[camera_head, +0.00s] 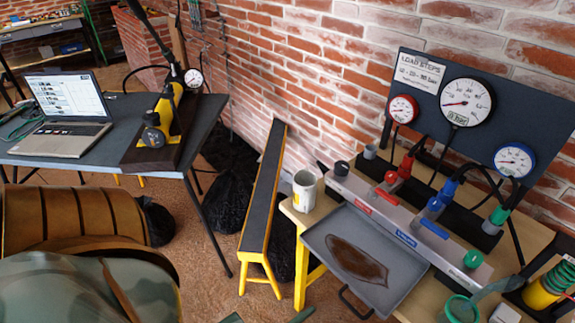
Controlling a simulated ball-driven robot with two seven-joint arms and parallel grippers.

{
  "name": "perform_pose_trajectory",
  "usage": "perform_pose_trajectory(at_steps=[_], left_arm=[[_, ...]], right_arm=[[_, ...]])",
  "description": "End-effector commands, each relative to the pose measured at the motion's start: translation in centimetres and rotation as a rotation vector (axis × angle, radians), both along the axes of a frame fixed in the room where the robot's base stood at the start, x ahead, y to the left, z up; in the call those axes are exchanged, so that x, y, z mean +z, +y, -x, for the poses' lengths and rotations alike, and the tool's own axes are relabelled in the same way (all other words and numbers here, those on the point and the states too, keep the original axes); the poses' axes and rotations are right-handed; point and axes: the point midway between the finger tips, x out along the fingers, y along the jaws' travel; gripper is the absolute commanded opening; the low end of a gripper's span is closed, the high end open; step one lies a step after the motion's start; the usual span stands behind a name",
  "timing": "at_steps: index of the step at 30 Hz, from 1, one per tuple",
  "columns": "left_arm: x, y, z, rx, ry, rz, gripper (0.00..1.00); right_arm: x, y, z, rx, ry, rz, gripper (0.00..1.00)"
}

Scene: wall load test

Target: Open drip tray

== == ==

#### Set task
Report all lines of the data above that include the string "name".

#### Exercise answer
  "name": "perform_pose_trajectory",
  "description": "End-effector commands, each relative to the pose measured at the motion's start: translation in centimetres and rotation as a rotation vector (axis × angle, radians), both along the axes of a frame fixed in the room where the robot's base stood at the start, x ahead, y to the left, z up; in the call those axes are exchanged, so that x, y, z mean +z, +y, -x, for the poses' lengths and rotations alike, and the tool's own axes are relabelled in the same way (all other words and numbers here, those on the point and the states too, keep the original axes); the poses' axes and rotations are right-handed; point and axes: the point midway between the finger tips, x out along the fingers, y along the jaws' travel; gripper is the absolute commanded opening; the low end of a gripper's span is closed, the high end open; step one lies a step after the motion's start; the usual span stands behind a name",

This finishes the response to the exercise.